As usual, the academic programme of the Convention of Austrian Centres spanned a wide variety of themes and geographical focusses. From the Russian Far East to New Orleans and with excursions to Stockholm and Israel, the papers presented by early-career researchers did not limit themselves to former-Habsburg Central Europe. Most of the presentations shared a decidedly transnational focus, an emphasis on intercultural transfers and stressed the role of language and other cultural expressions.

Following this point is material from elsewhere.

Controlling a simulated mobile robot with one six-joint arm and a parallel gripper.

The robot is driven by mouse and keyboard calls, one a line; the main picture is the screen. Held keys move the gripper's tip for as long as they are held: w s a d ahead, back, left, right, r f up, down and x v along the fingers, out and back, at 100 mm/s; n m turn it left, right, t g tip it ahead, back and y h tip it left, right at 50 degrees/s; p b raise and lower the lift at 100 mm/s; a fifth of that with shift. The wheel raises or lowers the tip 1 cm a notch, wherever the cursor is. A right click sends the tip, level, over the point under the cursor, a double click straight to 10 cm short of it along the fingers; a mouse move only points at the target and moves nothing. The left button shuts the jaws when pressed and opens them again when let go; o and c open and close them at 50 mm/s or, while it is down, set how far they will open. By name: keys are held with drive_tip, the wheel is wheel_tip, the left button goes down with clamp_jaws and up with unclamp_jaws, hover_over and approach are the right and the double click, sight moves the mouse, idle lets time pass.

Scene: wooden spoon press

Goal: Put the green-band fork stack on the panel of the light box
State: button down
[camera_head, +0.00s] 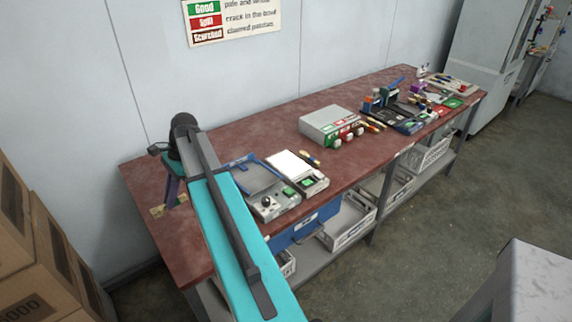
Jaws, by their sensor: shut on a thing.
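My gripper (171,200) hangs over the left end of the red-brown bench, partly hidden by my own teal and dark arm. It is shut on a small tan stack (157,211) with a hint of green, which looks like the green-band fork stack. The stack lies roughly level and sticks out on both sides of the jaws. Whether it touches the bench I cannot tell. The light box (313,186) stands to the right on the bench, with a bare, bright white panel (293,166) on top and a green patch at its front.
A device with a black knob and blue tray (262,175) stands between my arm and the light box. A small wooden bundle (310,159) lies beyond the panel. A grey box with red and green fronts (332,122) stands farther right, then several cluttered trays. Cartons (35,235) stand at left.

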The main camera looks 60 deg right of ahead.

There was plenty to marvel at, such as videos of contemporary American series, sound clips of Holocaust audio guides, alongside depictions of Early-Modern executions. The majority of papers presented were historical in nature, but the interdisciplinary nature of the Austrian centres was demonstrated through projects that originated in cultural, literary or linguistic studies as well as in political science.

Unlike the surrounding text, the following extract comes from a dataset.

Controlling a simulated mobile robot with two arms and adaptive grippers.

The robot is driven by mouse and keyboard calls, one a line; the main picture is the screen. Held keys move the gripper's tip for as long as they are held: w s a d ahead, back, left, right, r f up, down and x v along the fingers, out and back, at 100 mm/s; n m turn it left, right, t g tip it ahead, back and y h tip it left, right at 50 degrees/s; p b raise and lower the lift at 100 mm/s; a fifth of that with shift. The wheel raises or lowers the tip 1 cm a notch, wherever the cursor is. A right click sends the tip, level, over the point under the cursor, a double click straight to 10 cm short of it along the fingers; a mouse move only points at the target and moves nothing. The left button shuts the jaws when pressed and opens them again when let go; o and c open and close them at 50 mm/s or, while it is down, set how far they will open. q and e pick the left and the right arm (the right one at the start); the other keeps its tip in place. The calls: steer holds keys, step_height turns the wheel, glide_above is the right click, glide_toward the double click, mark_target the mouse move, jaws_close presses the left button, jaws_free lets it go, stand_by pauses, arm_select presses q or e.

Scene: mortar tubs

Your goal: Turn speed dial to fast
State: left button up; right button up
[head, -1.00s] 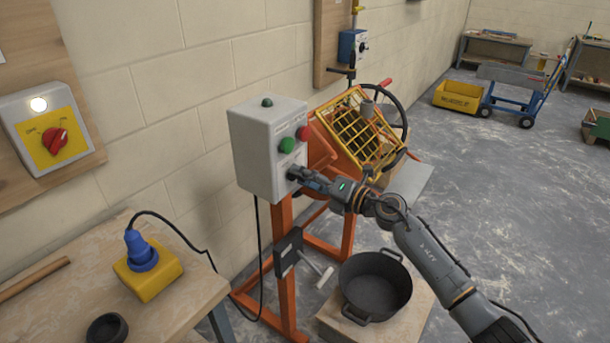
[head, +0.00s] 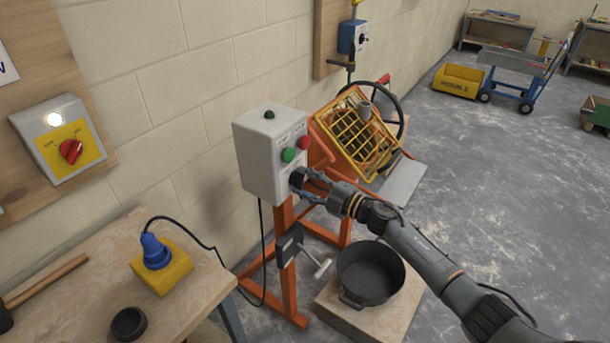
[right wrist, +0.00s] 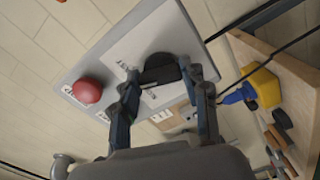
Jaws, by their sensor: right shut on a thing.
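The speed dial is a black knob on the front of the grey control box (head: 262,158), below the green button (head: 288,155) and the red button (head: 303,143). In the head view my right gripper (head: 298,180) is at the dial and mostly covers it. In the right wrist view the black dial (right wrist: 160,68) sits between the two fingers of my right gripper (right wrist: 165,82), which are shut on it. The printed labels around the dial are too small to read, so its setting cannot be told. My left gripper is out of view.
The orange mixer with a yellow grid guard (head: 355,130) stands behind the box. A black tub (head: 370,275) is on a block below my right arm. A wooden bench (head: 80,270) at left holds a yellow box with a blue plug (head: 160,268).

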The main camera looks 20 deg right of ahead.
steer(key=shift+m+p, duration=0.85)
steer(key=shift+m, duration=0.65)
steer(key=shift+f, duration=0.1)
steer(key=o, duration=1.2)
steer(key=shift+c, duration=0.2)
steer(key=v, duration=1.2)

For many participants, the conference was a nice testing bed to engage in discussion on their ongoing projects, for others a wrap-up of years of hard academic labour. In all cases, the discussion was lively, informal and colourful and has definitely created connections between seemingly very different areas of expertise!

The touristic programme (Caroline Schep)

The touristic programme of the convention had much to offer to our visitors from abroad. Of course, the history of Leiden itself has some ties to the Habsburg empire: think of the Leids Ontzet and the old city wall tower called “Oistenrijck”.

In the afternoons, we visited the perhaps most typical cities in Holland: Dordrecht and Delft. In Dordrecht, we were guided through the Dordrechts Museum and the city centre. At the Patriciërshuis, we had a short coffee break during which we could enjoy the amazing view over the river, and more, the interesting history of the buildings itself and the many remains that tell of it.

In Delft, we visited the Museum Prinsenhof, where we encountered yet another piece of Habsburg history in the story of Willem van Oranje. After a city walk through Delft, the bus took us to the residence of the Austrian ambassador, who had invited us for dinner .

The excursions have shown our guests a lot of Dutch culture, history and art in quite a short time, and were received very enthusiastically. It was a great opportunity for cultural exchange between all these scholars from different national backgrounds. Most of all, however, it was great to use this part of the programme to meet others who work on Austrian or Central European topics. It was a lot of fun to meet other students who were in the same phase of their career and excited to explore this field. Likewise, meeting so many experts and (former) directors was a good opportunity to learn about the field and make valuable contacts. It was more than obvious that everyone present had been longing for a convention like this after it had not been possible for a long time: there was never a lack of enthusiasm, dedication, or well-deserved “gezelligheid”!